Kirkwood Mountain Resort is having its job fair today from 3-7 p.m., Sierra-at-Tahoe hosts its fair Friday and Saturday from 10 a.m. to 3 p.m. and Heavenly Ski Resort works on whittling down filling its 1,000 positions Oct. 27 from 8:30 a.m. to 2 p.m.



Through a direct mail campaign, Sierra-at-Tahoe invited back 600 of its former employees to reapply at the Aspen Cafe this weekend for the hundreds of available positions ranging from cashiers and cooks to tubing hill attendants and snow reporters.

Forty ski and snowboard instructors from as far away as Croatia and New Zealand to Austria and Switzerland have committed to coming on board at the resort.



At its peak, the ski resort staffs between 800 to 900 employees – with an almost even split between full-timers and part-time workers.

This year, Sierra created a new position called e-commerce specialist.

Floods of applicants – 80 percent from the dot-com business – applied for the role, spokeswoman Megan Waskiewicz said.

Joe Conti, a South Lake Tahoe resident since March 1999, seized the marketing department spot.

Conti escaped the dot-com industry in the Bay Area, where he worked at Netscape during the week and visited Tahoe with his board on the weekends.

“I did the corporate thing. Then I thought, ‘What is life all about?’ ” he asked. Conti weighed the quality of life versus the big bucks and chose Tahoe.

“The more you make, the more you spend anyway. I feel very fortunate to be here,” he said.

Kirkwood Mountain Resort is also witnessing the same kind of exodus from the Bay Area from prospective employees looking for a lifestyle change.

“The dot-com crisis has had an effect. We’re getting people who normally might not work at a resort, but they’ve decided to take the time off (from the field),” Human Resources Manager Dave Goldstein said. “We’re seeing a heightening in caliber of employee. I think the candidates are looking better this year. They have more job experience and are more professional. They’re interested in doing a good job.”
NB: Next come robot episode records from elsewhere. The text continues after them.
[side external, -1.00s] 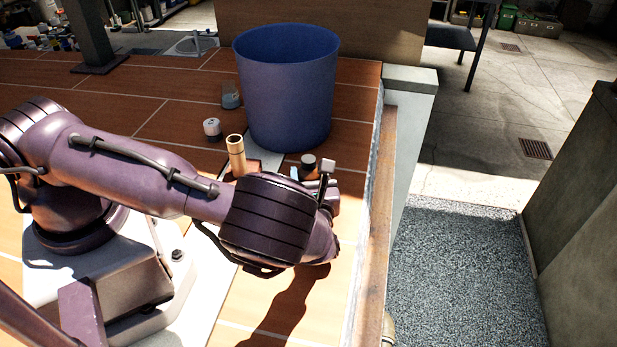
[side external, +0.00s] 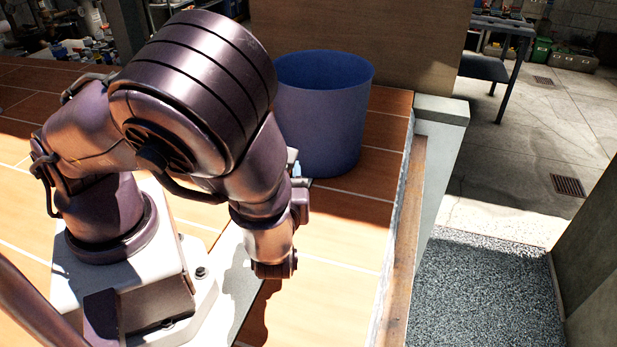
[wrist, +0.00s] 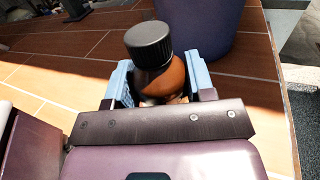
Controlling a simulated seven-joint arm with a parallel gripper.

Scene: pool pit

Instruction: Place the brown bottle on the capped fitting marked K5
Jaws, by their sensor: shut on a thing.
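The brown bottle (wrist: 168,80) with a black ribbed cap shows in the wrist view, between the light blue fingers of my gripper (wrist: 160,88). My gripper is shut on it, and the bottle leans a little in the picture. The lower part of the bottle is hidden by the gripper body. In the side view my arm hides the bottle and nearly all of my gripper; only a small light blue bit of a finger (side external: 297,169) shows. No fitting marked K5 can be made out in either current view.
A large blue bin (side external: 325,115) stands on the tiled deck (side external: 345,220) behind my gripper; it also shows in the wrist view (wrist: 200,25). A rusty ledge (side external: 401,250) runs along the deck's right edge. The deck in front of the bin is clear.

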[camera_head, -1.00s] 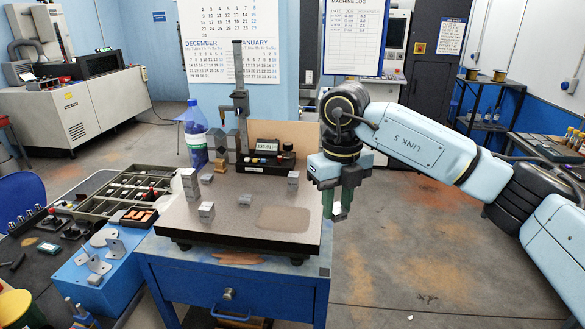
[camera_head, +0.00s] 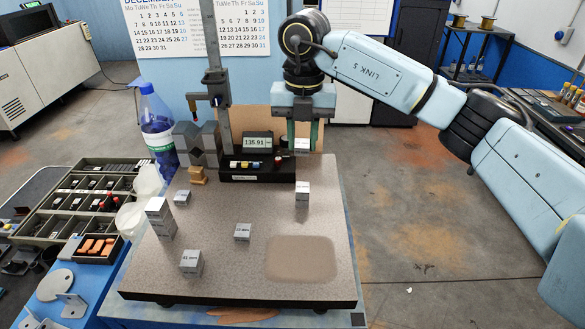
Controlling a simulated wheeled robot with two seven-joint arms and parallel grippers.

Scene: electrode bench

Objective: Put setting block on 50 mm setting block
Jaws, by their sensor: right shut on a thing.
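My right gripper (camera_head: 302,143) is at the back right of the granite plate (camera_head: 215,282), fingers pointing down. It is shut on a small pale grey setting block (camera_head: 302,147), seen between the green fingertips. Below it in the picture, a grey block (camera_head: 302,195) stands upright on the plate; the two look apart. Other grey blocks on the plate are a tall one (camera_head: 159,219) at left, one at the front (camera_head: 191,263), a low one in the middle (camera_head: 242,232) and a low one at the back left (camera_head: 181,198). I cannot tell which is the 50 mm block. My left gripper is out of view.
A height gauge (camera_head: 211,85) and its black display unit (camera_head: 258,168) stand at the plate's back, near my right gripper. V-blocks (camera_head: 197,145) and a blue-capped bottle (camera_head: 158,130) are to the left. A brown patch (camera_head: 301,258) at front right is clear.

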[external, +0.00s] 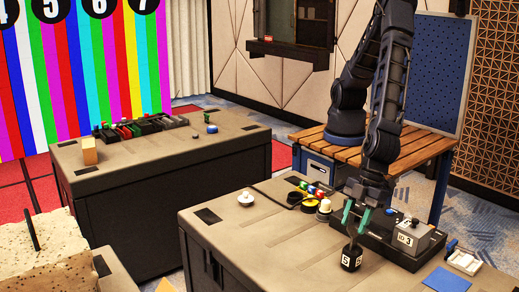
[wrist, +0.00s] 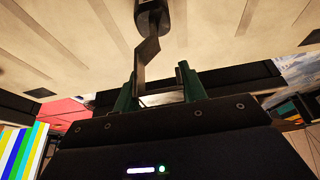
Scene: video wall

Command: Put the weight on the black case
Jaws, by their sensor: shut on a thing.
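The weight (external: 351,259) is a small black cylinder with white number labels and a thin upright stem. My gripper (external: 356,221) has teal fingers and is shut on the stem, above the body. In the wrist view, the fingers (wrist: 160,92) close around a flat metal piece that leads up to the dark weight (wrist: 152,12). The weight is in front of the case, over the near table; I cannot tell whether its bottom touches the tabletop. The black case (external: 378,247) lies on the near table, right of the weight, partly hidden by my gripper.
A grey block (external: 411,238) with number labels stands on the case's right part. Colored caps (external: 311,190) and a yellow-topped cup (external: 324,208) are behind left. A white tray (external: 464,262) is at right. The near table's left part (external: 235,235) is mostly clear.

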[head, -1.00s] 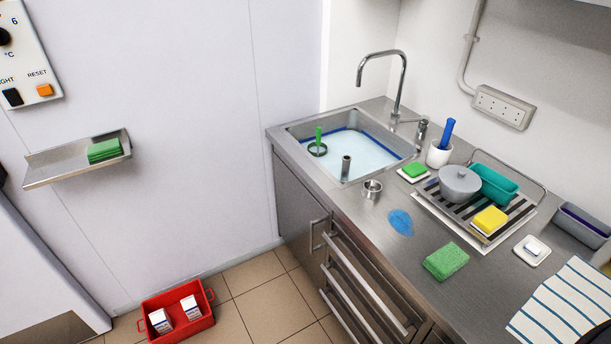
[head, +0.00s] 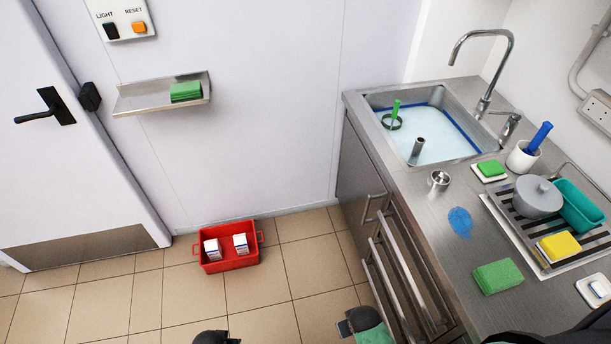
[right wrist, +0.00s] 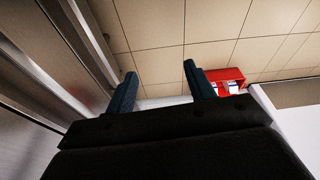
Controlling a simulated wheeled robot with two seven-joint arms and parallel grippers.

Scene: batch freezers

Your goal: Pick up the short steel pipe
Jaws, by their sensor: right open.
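A short steel pipe (head: 416,150) stands upright in the water of the sink (head: 378,98) in the head view, its dark open top above the water. My right gripper shows in the right wrist view (right wrist: 160,72) with its two fingers apart and nothing between them. It is over the floor beside the cabinet fronts, away from the pipe. Only a dark part of my left gripper (head: 214,338) shows at the bottom edge of the head view; its fingers cannot be made out. The pipe is not seen in the right wrist view.
A green-handled ring tool (head: 394,117) is in the sink beside the pipe. A tap (head: 484,80) rises behind. A small steel cup (head: 438,181), green sponge (head: 497,277) and dish rack (head: 510,225) are on the counter. A red crate (head: 230,264) sits on the floor.

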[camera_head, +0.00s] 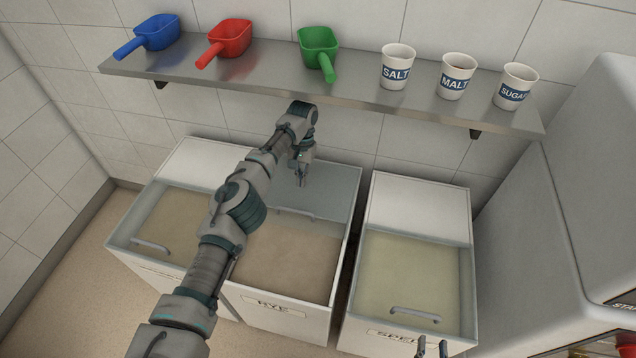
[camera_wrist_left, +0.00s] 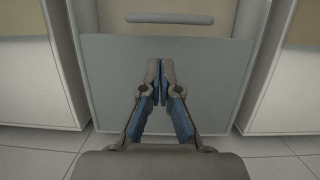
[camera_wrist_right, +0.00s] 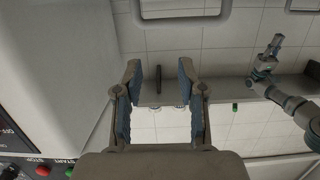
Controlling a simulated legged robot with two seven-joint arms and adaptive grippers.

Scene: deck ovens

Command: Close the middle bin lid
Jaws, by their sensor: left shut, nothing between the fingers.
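The middle bin (camera_head: 275,314), labelled RYE, stands between two other bins, with brownish contents showing at its front. Its clear bluish lid (camera_head: 335,190) lies over the rear part, with a grey bar handle (camera_head: 296,213) near the lid's front edge. My left gripper (camera_head: 303,182) is above the lid, behind the handle, fingers shut and empty. In the left wrist view its fingertips (camera_wrist_left: 160,65) are over the pane, and the handle (camera_wrist_left: 168,19) lies beyond them, apart. My right gripper (camera_head: 432,347) is low at the right bin's front; the right wrist view shows its fingers (camera_wrist_right: 158,75) open and empty.
The left bin (camera_head: 125,232) and right bin (camera_head: 455,315) have their clear lids over the front. A wall shelf (camera_head: 275,82) holds three scoops and three labelled cups above the bins. A large grey oven (camera_head: 535,230) stands at the right.

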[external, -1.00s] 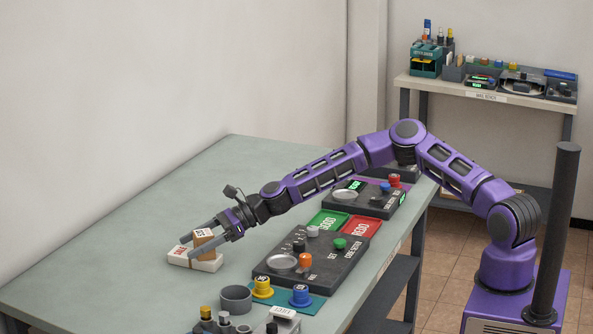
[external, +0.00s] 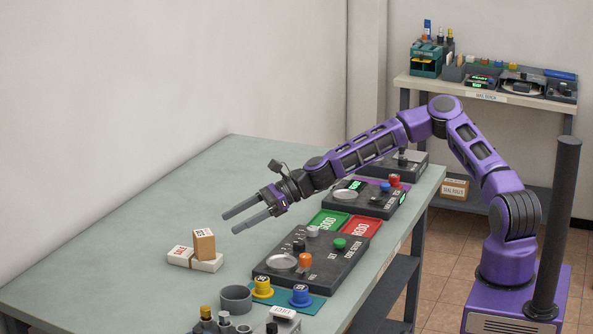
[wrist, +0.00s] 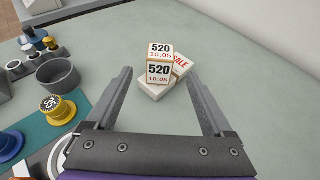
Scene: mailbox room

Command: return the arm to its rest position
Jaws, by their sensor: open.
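My gripper (external: 246,219) is open and empty, held in the air above the table, up and to the right of a small brown box (external: 204,244). The box stands on a flat white package (external: 180,257) on the table. In the wrist view, the brown box (wrist: 159,69) with its "520 10:05" labels and the white package (wrist: 152,90) lie beyond my open fingers (wrist: 158,88), apart from them. My arm reaches out over the table from its base at the right.
A dark panel (external: 345,262) with knobs and a dish sits below the arm, beside green (external: 327,222) and red (external: 360,228) trays. A grey cup (external: 236,299) and yellow and blue knobs stand at the front.

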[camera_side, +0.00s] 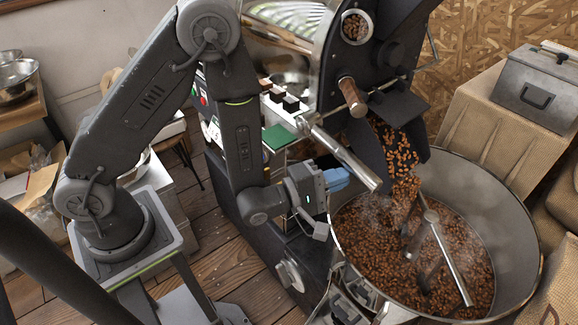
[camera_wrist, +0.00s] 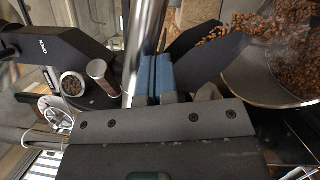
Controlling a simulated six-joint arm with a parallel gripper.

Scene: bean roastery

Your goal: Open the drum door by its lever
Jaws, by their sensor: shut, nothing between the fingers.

Kirkwood has hired 200 of the 500 people it hopes to hire, expecting to chip away at that number at its job fair held at the Red Cliffs Lodge today.

Next to the lodge, the Alpine County resort houses about 150 of those people.

“The housing market is definitely tight,” Goldstein said.

Last year, Diamond Peak Ski Are offered free ski passes to landlords who house their employees because of the lack of affordable housing – an option Sierra-at-Tahoe is somewhat considering.

The situation has seemed to ease a bit this year, as the inventory has increased.

Heavenly expects to more than double the seasonal employee housing to 175 this year through a lodging purveyor. It’s available on a lottery basis.

The South Lake Tahoe resort has seen no shortage of available applicants this year – more this season than last.

“We’re seeing college students taking time off to people looking for a lifestyle change. You couldn’t ask for a better office,” spokeswoman Molly Cuffe said, referring to the slopes.

Heavenly has already filled 350 of its 1,000 seasonal positions. At its peak, the ski area employs about 1,500 staffers. A fifth of these employees work year-round.

To fill the seasonal slots, Heavenly is hosting another job fair Oct. 27 at the California Lodge.

Squaw Valley’s job fair will be held Oct. 28 from 8 a.m. to 3 p.m. at the Olympic House.